#### Work required
Make an exact copy of the lines, leaving the pictures out.
----
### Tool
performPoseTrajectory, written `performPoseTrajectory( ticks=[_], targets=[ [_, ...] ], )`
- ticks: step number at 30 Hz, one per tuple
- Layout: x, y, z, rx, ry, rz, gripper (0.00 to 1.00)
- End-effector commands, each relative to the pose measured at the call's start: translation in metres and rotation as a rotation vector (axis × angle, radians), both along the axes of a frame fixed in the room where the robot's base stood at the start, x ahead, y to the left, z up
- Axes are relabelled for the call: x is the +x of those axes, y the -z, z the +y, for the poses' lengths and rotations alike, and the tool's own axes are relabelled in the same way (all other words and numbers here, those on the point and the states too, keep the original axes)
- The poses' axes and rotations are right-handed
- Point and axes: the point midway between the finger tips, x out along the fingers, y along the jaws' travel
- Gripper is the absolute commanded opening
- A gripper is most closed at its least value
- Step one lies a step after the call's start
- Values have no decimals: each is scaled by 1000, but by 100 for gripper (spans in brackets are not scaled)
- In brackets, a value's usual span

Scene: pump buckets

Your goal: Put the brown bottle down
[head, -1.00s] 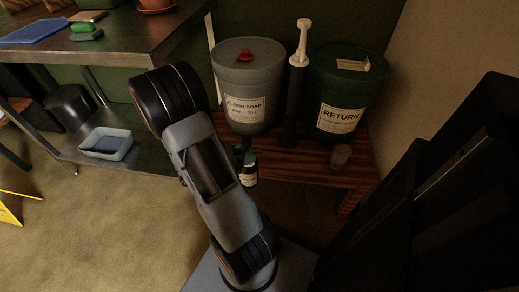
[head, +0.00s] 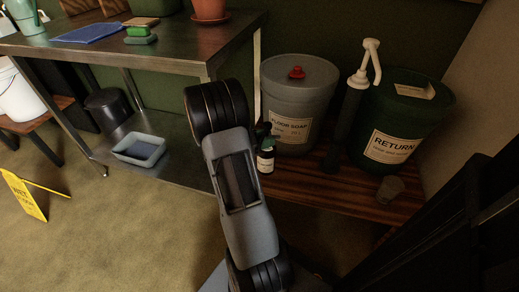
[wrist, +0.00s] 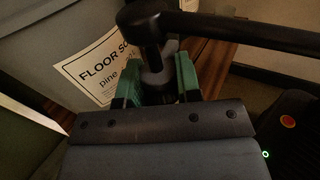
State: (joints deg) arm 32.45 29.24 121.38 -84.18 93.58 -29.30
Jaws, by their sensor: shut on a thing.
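The brown bottle (head: 265,161) with a white label is upright at the left end of the dark wooden bench (head: 310,185), in front of the grey bucket. My gripper (head: 268,142) is shut on its upper part. In the wrist view, the green fingers (wrist: 157,85) close from both sides around a grey and black neck. A black spout (wrist: 240,30) reaches right across the top of that view. My arm hides part of the bottle's left side in the head view. I cannot tell whether its base touches the bench.
A grey FLOOR SOAP bucket (head: 299,90) with a red cap stands close behind. A black pump with a white head (head: 364,65) stands beside the green RETURN bucket (head: 405,120). A small grey cup (head: 389,190) is at the bench's front right. A steel table (head: 140,50) is left.

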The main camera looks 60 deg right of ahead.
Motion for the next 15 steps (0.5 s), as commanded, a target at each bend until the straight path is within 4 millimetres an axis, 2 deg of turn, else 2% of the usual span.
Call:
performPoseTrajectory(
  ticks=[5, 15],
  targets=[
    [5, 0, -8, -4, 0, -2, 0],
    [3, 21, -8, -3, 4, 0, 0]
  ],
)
----
#### Solution to this problem
### Tool
performPoseTrajectory, written `performPoseTrajectory( ticks=[_], targets=[ [_, ...] ], )`
- ticks: step number at 30 Hz, one per tuple
- Layout: x, y, z, rx, ry, rz, gripper (0.00 to 1.00)
- End-effector commands, each relative to the pose measured at the call's start: translation in metres and rotation as a rotation vector (axis × angle, radians), both along the axes of a frame fixed in the room where the robot's base stood at the start, x ahead, y to the left, z up
- Axes are relabelled for the call: x is the +x of those axes, y the -z, z the +y, for the poses' lengths and rotations alike, and the tool's own axes are relabelled in the same way (all other words and numbers here, those on the point and the states too, keep the original axes)
- The poses' axes and rotations are right-handed
- Point and axes: the point midway between the finger tips, x out along the fingers, y along the jaws' travel
- Gripper is the absolute commanded opening
- A gripper is most closed at its least value
- Step one lies a step after the call's start
- Values have no decimals: each is scaled by 1000, but by 100 for gripper (spans in brackets are not scaled)
- In brackets, a value's usual span

Scene: pump buckets

Your goal: Put the brown bottle down
[head, -1.00s] 
[head, +0.00s] 
[wrist, +0.00s] 
State: (joints deg) arm 32.45 29.24 121.38 -84.18 93.58 -29.30
Jaws, by their sensor: shut on a thing.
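The brown bottle (head: 265,161) with a white label is upright at the left end of the dark wooden bench (head: 310,185), in front of the grey bucket. My gripper (head: 268,142) is shut on its upper part. In the wrist view, the green fingers (wrist: 157,85) close from both sides around a grey and black neck. A black spout (wrist: 240,30) reaches right across the top of that view. My arm hides part of the bottle's left side in the head view. I cannot tell whether its base touches the bench.
A grey FLOOR SOAP bucket (head: 299,90) with a red cap stands close behind. A black pump with a white head (head: 364,65) stands beside the green RETURN bucket (head: 405,120). A small grey cup (head: 389,190) is at the bench's front right. A steel table (head: 140,50) is left.

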The main camera looks 60 deg right of ahead.
Motion for the next 15 steps (0.5 s), as commanded, a target at each bend until the straight path is within 4 millimetres an axis, 2 deg of turn, else 2% of the usual span.
Call:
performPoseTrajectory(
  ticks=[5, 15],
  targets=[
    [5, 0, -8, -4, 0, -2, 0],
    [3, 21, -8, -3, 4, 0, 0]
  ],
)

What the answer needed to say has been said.